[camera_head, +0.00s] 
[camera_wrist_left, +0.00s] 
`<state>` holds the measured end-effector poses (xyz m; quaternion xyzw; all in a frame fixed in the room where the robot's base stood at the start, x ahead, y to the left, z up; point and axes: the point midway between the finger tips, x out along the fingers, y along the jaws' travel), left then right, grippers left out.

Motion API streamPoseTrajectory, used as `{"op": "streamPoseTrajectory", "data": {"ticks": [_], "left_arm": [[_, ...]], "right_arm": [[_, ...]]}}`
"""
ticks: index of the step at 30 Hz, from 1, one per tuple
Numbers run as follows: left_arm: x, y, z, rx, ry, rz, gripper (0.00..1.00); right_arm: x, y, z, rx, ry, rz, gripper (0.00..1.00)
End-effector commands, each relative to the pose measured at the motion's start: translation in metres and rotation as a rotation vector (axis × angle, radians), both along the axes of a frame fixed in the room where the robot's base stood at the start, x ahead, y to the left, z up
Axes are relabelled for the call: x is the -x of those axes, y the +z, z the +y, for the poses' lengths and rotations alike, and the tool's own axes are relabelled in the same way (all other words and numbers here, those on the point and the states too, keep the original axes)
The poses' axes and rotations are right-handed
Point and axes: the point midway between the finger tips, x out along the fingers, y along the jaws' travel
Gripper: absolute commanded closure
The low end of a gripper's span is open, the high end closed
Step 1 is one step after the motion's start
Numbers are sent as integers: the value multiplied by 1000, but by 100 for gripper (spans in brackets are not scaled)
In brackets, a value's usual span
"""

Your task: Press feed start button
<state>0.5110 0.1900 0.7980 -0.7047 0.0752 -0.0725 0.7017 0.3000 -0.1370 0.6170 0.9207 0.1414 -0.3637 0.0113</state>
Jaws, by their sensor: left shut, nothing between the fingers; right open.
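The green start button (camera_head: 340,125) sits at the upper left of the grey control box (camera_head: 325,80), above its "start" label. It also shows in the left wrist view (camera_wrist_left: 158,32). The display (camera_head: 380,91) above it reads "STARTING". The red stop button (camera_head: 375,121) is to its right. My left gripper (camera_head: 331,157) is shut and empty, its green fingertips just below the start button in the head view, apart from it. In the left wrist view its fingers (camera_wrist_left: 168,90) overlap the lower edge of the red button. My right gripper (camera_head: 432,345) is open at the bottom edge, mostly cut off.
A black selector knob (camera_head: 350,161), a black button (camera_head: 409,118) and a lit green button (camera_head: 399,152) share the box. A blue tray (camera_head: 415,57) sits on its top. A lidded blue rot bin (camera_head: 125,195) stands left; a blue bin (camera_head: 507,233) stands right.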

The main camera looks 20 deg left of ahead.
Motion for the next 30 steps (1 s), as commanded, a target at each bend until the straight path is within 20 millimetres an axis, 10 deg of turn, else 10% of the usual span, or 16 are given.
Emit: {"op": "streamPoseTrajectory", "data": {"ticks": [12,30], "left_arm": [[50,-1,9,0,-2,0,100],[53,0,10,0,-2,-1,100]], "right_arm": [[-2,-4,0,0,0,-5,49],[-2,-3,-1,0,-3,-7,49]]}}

============================================================

**STATED GOAL**
Write the listing out again, exactly as shown above.

**OUTPUT FOR THIS TASK**
[camera_head, +0.00s] 
[camera_wrist_left, +0.00s] 
`<state>` holds the measured end-effector poses (xyz m; quaternion xyzw; all in a frame fixed in the room where the robot's base stood at the start, x ahead, y to the left, z up; point and axes: the point midway between the finger tips, x out along the fingers, y along the jaws' travel), left then right, grippers left out.

Motion API streamPoseTrajectory, used as `{"op": "streamPoseTrajectory", "data": {"ticks": [_], "left_arm": [[_, ...]], "right_arm": [[_, ...]]}}`
"""
ticks: index of the step at 30 Hz, from 1, one per tuple
Numbers run as follows: left_arm: x, y, z, rx, ry, rz, gripper (0.00..1.00); right_arm: x, y, z, rx, ry, rz, gripper (0.00..1.00)
End-effector commands, each relative to the pose measured at the motion's start: translation in metres and rotation as a rotation vector (axis × angle, radians), both along the axes of a frame fixed in the room where the robot's base stood at the start, x ahead, y to the left, z up
Axes are relabelled for the call: x is the -x of those axes, y the +z, z the +y, for the poses' lengths and rotations alike, and the tool's own axes are relabelled in the same way (all other words and numbers here, those on the point and the states too, keep the original axes)
The poses' axes and rotations are right-handed
Point and axes: the point midway between the finger tips, x out along the fingers, y along the jaws' travel
Gripper: absolute commanded closure
The low end of a gripper's span is open, the high end closed
Step 1 is one step after the motion's start
Numbers are sent as integers: the value multiplied by 1000, but by 100 for gripper (spans in brackets are not scaled)
In brackets, a value's usual span
"""

Your task: Press feed start button
<state>0.5110 0.1900 0.7980 -0.7047 0.0752 -0.0725 0.7017 0.3000 -0.1370 0.6170 0.9207 0.1414 -0.3637 0.0113</state>
Jaws, by their sensor: left shut, nothing between the fingers; right open.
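The green start button (camera_head: 340,125) sits at the upper left of the grey control box (camera_head: 325,80), above its "start" label. It also shows in the left wrist view (camera_wrist_left: 158,32). The display (camera_head: 380,91) above it reads "STARTING". The red stop button (camera_head: 375,121) is to its right. My left gripper (camera_head: 331,157) is shut and empty, its green fingertips just below the start button in the head view, apart from it. In the left wrist view its fingers (camera_wrist_left: 168,90) overlap the lower edge of the red button. My right gripper (camera_head: 432,345) is open at the bottom edge, mostly cut off.
A black selector knob (camera_head: 350,161), a black button (camera_head: 409,118) and a lit green button (camera_head: 399,152) share the box. A blue tray (camera_head: 415,57) sits on its top. A lidded blue rot bin (camera_head: 125,195) stands left; a blue bin (camera_head: 507,233) stands right.

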The main camera looks 20 deg left of ahead.
Motion for the next 30 steps (1 s), as commanded, a target at each bend until the straight path is within 20 millimetres an axis, 10 deg of turn, else 10% of the usual span, or 16 are given.
Emit: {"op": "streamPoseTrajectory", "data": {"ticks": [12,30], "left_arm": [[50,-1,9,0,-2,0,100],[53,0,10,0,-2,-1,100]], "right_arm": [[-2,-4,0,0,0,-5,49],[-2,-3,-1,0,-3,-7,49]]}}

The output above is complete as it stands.